Write out every record in full, exactly as written, please.

=======

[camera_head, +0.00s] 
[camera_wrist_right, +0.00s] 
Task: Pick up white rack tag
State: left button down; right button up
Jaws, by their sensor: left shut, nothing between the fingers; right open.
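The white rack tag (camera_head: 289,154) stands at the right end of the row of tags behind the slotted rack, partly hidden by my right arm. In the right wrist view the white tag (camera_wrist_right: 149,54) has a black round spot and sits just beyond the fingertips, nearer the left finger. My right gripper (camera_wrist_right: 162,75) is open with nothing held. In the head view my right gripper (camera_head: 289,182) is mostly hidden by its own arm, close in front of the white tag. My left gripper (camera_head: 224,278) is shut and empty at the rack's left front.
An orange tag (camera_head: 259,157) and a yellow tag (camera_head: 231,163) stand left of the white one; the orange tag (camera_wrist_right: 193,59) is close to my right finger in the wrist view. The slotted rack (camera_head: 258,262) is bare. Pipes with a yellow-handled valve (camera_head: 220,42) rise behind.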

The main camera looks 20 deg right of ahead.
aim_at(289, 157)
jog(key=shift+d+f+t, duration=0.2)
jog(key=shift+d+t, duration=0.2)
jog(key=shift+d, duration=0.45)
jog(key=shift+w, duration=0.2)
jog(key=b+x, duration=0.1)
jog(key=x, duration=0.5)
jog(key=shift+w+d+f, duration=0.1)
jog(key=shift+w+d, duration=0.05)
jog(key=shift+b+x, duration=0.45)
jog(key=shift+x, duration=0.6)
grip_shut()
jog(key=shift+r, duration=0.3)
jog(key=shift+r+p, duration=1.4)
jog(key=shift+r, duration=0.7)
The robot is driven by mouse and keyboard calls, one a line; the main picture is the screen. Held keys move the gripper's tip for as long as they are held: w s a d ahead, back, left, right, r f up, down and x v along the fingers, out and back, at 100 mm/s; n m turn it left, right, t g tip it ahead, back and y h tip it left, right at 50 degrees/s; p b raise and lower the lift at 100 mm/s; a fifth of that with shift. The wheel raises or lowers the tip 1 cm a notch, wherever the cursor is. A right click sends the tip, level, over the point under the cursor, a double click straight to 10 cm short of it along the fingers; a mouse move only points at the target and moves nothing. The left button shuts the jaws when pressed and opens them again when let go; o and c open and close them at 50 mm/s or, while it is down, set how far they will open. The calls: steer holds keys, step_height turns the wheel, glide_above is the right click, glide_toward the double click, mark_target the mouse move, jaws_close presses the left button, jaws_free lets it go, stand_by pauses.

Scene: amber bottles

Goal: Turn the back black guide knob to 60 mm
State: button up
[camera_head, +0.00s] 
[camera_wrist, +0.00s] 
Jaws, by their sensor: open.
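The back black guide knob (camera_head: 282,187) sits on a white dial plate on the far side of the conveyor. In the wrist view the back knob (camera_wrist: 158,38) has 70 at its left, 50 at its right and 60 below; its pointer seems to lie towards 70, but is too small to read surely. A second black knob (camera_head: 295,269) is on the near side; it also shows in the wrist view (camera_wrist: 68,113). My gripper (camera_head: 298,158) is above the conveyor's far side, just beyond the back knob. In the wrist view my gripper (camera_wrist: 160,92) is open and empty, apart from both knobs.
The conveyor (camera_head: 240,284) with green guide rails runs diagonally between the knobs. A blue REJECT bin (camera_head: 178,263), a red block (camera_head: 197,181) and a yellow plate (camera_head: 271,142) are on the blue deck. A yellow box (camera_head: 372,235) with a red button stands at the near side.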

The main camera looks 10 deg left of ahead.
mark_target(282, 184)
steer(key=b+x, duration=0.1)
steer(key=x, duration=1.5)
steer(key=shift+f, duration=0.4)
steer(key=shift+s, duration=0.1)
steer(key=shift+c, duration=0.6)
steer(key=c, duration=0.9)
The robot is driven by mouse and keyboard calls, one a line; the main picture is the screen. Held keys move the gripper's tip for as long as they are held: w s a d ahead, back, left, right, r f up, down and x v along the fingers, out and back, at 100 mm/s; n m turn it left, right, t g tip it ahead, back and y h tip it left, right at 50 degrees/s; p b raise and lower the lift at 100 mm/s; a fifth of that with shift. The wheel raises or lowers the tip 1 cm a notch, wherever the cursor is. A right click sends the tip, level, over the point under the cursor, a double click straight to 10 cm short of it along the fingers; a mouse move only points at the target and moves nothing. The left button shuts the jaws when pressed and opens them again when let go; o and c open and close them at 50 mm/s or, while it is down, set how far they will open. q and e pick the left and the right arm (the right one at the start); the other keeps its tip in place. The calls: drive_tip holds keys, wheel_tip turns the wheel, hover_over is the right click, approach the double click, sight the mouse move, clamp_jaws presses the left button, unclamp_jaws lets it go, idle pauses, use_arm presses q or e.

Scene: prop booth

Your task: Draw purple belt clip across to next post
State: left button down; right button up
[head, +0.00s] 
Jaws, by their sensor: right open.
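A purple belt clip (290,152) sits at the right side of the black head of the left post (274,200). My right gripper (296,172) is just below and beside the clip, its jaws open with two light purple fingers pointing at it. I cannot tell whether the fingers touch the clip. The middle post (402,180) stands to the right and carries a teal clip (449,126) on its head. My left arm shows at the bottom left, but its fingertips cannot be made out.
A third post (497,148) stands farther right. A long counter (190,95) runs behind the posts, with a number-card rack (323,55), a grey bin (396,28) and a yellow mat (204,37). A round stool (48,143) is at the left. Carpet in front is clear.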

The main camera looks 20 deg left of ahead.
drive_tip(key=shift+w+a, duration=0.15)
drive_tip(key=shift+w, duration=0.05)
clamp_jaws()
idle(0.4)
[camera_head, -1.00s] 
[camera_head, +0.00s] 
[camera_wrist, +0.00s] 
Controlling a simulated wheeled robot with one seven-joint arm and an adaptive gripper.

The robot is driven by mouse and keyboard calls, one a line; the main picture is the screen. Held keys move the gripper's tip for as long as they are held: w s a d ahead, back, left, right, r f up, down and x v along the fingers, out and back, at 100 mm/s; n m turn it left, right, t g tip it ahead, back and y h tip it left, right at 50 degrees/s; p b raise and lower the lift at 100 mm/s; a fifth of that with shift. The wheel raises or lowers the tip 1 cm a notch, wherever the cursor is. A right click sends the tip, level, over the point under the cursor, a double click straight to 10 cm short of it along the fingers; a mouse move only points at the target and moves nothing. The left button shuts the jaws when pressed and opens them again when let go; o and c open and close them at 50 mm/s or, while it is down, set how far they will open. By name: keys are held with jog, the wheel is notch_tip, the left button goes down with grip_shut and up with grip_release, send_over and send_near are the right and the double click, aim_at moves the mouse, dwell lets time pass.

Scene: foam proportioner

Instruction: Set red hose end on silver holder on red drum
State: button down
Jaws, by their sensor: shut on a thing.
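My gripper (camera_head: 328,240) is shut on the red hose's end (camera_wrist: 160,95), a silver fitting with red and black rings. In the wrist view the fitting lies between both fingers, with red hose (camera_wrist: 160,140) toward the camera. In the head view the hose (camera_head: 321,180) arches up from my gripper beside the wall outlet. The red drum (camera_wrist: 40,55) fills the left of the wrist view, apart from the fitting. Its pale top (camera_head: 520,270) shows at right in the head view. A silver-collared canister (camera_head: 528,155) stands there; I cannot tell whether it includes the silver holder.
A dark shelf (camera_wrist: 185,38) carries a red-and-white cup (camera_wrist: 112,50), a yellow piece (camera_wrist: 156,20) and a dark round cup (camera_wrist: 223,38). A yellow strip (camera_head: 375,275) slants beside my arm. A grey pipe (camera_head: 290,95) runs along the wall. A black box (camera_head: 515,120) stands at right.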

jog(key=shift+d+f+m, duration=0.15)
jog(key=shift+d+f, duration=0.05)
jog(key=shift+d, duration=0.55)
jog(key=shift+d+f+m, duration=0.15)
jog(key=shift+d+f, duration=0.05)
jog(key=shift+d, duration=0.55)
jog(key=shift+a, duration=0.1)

=======

# [Result]
[camera_head, +0.00s] 
[camera_wrist_right, +0.00s] 
Task: Pick up white rack tag
State: left button down; right button up
Jaws, by their sensor: left shut, nothing between the fingers; right open.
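The white rack tag (camera_head: 289,154) stands at the right end of the row of tags behind the slotted rack, partly hidden by my right arm. In the right wrist view the white tag (camera_wrist_right: 149,54) has a black round spot and sits just beyond the fingertips, nearer the left finger. My right gripper (camera_wrist_right: 162,75) is open with nothing held. In the head view my right gripper (camera_head: 289,182) is mostly hidden by its own arm, close in front of the white tag. My left gripper (camera_head: 224,278) is shut and empty at the rack's left front.
An orange tag (camera_head: 259,157) and a yellow tag (camera_head: 231,163) stand left of the white one; the orange tag (camera_wrist_right: 193,59) is close to my right finger in the wrist view. The slotted rack (camera_head: 258,262) is bare. Pipes with a yellow-handled valve (camera_head: 220,42) rise behind.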

The main camera looks 20 deg right of ahead.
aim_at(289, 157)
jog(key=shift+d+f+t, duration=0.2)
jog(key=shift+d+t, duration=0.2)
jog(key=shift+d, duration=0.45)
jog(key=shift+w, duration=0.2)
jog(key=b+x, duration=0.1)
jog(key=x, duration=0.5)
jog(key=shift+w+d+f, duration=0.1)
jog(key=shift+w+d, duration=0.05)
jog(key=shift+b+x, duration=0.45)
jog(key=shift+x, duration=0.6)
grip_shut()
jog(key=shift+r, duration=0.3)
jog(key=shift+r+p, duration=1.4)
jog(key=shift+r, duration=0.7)
The robot is driven by mouse and keyboard calls, one a line; the main picture is the screen. Held keys move the gripper's tip for as long as they are held: w s a d ahead, back, left, right, r f up, down and x v along the fingers, out and back, at 100 mm/s; n m turn it left, right, t g tip it ahead, back and y h tip it left, right at 50 degrees/s; p b raise and lower the lift at 100 mm/s; a fifth of that with shift. The wheel raises or lowers the tip 1 cm a notch, wherever the cursor is. A right click sends the tip, level, over the point under the cursor, a double click straight to 10 cm short of it along the fingers; a mouse move only points at the target and moves nothing. The left button shuts the jaws when pressed and opens them again when let go; o and c open and close them at 50 mm/s or, while it is down, set how far they will open. The calls: steer holds keys, step_height turns the wheel, glide_above is the right click, glide_toward the double click, mark_target the mouse move, jaws_close presses the left button, jaws_free lets it go, stand_by pauses.

Scene: amber bottles

Goal: Turn the back black guide knob to 60 mm
State: button up
[camera_head, +0.00s] 
[camera_wrist, +0.00s] 
Jaws, by their sensor: open.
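The back black guide knob (camera_head: 282,187) sits on a white dial plate on the far side of the conveyor. In the wrist view the back knob (camera_wrist: 158,38) has 70 at its left, 50 at its right and 60 below; its pointer seems to lie towards 70, but is too small to read surely. A second black knob (camera_head: 295,269) is on the near side; it also shows in the wrist view (camera_wrist: 68,113). My gripper (camera_head: 298,158) is above the conveyor's far side, just beyond the back knob. In the wrist view my gripper (camera_wrist: 160,92) is open and empty, apart from both knobs.
The conveyor (camera_head: 240,284) with green guide rails runs diagonally between the knobs. A blue REJECT bin (camera_head: 178,263), a red block (camera_head: 197,181) and a yellow plate (camera_head: 271,142) are on the blue deck. A yellow box (camera_head: 372,235) with a red button stands at the near side.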

The main camera looks 10 deg left of ahead.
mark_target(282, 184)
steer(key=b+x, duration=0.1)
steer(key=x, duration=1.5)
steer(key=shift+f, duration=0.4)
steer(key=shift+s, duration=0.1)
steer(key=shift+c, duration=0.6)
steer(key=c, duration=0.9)
The robot is driven by mouse and keyboard calls, one a line; the main picture is the screen. Held keys move the gripper's tip for as long as they are held: w s a d ahead, back, left, right, r f up, down and x v along the fingers, out and back, at 100 mm/s; n m turn it left, right, t g tip it ahead, back and y h tip it left, right at 50 degrees/s; p b raise and lower the lift at 100 mm/s; a fifth of that with shift. The wheel raises or lowers the tip 1 cm a notch, wherever the cursor is. A right click sends the tip, level, over the point under the cursor, a double click straight to 10 cm short of it along the fingers; a mouse move only points at the target and moves nothing. The left button shuts the jaws when pressed and opens them again when let go; o and c open and close them at 50 mm/s or, while it is down, set how far they will open. q and e pick the left and the right arm (the right one at the start); the other keeps its tip in place. The calls: drive_tip holds keys, wheel_tip turns the wheel, hover_over is the right click, approach the double click, sight the mouse move, clamp_jaws presses the left button, unclamp_jaws lets it go, idle pauses, use_arm presses q or e.

Scene: prop booth

Your task: Draw purple belt clip across to next post
State: left button down; right button up
[head, +0.00s] 
Jaws, by their sensor: right open.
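A purple belt clip (290,152) sits at the right side of the black head of the left post (274,200). My right gripper (296,172) is just below and beside the clip, its jaws open with two light purple fingers pointing at it. I cannot tell whether the fingers touch the clip. The middle post (402,180) stands to the right and carries a teal clip (449,126) on its head. My left arm shows at the bottom left, but its fingertips cannot be made out.
A third post (497,148) stands farther right. A long counter (190,95) runs behind the posts, with a number-card rack (323,55), a grey bin (396,28) and a yellow mat (204,37). A round stool (48,143) is at the left. Carpet in front is clear.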

The main camera looks 20 deg left of ahead.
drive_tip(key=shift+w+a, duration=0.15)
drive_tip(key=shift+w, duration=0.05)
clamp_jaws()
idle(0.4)
[camera_head, -1.00s] 
[camera_head, +0.00s] 
[camera_wrist, +0.00s] 
Controlling a simulated wheeled robot with one seven-joint arm and an adaptive gripper.

The robot is driven by mouse and keyboard calls, one a line; the main picture is the screen. Held keys move the gripper's tip for as long as they are held: w s a d ahead, back, left, right, r f up, down and x v along the fingers, out and back, at 100 mm/s; n m turn it left, right, t g tip it ahead, back and y h tip it left, right at 50 degrees/s; p b raise and lower the lift at 100 mm/s; a fifth of that with shift. The wheel raises or lowers the tip 1 cm a notch, wherever the cursor is. A right click sends the tip, level, over the point under the cursor, a double click straight to 10 cm short of it along the fingers; a mouse move only points at the target and moves nothing. The left button shuts the jaws when pressed and opens them again when let go; o and c open and close them at 50 mm/s or, while it is down, set how far they will open. By name: keys are held with jog, the wheel is notch_tip, the left button goes down with grip_shut and up with grip_release, send_over and send_near are the right and the double click, aim_at moves the mouse, dwell lets time pass.

Scene: foam proportioner

Instruction: Set red hose end on silver holder on red drum
State: button down
Jaws, by their sensor: shut on a thing.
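My gripper (camera_head: 328,240) is shut on the red hose's end (camera_wrist: 160,95), a silver fitting with red and black rings. In the wrist view the fitting lies between both fingers, with red hose (camera_wrist: 160,140) toward the camera. In the head view the hose (camera_head: 321,180) arches up from my gripper beside the wall outlet. The red drum (camera_wrist: 40,55) fills the left of the wrist view, apart from the fitting. Its pale top (camera_head: 520,270) shows at right in the head view. A silver-collared canister (camera_head: 528,155) stands there; I cannot tell whether it includes the silver holder.
A dark shelf (camera_wrist: 185,38) carries a red-and-white cup (camera_wrist: 112,50), a yellow piece (camera_wrist: 156,20) and a dark round cup (camera_wrist: 223,38). A yellow strip (camera_head: 375,275) slants beside my arm. A grey pipe (camera_head: 290,95) runs along the wall. A black box (camera_head: 515,120) stands at right.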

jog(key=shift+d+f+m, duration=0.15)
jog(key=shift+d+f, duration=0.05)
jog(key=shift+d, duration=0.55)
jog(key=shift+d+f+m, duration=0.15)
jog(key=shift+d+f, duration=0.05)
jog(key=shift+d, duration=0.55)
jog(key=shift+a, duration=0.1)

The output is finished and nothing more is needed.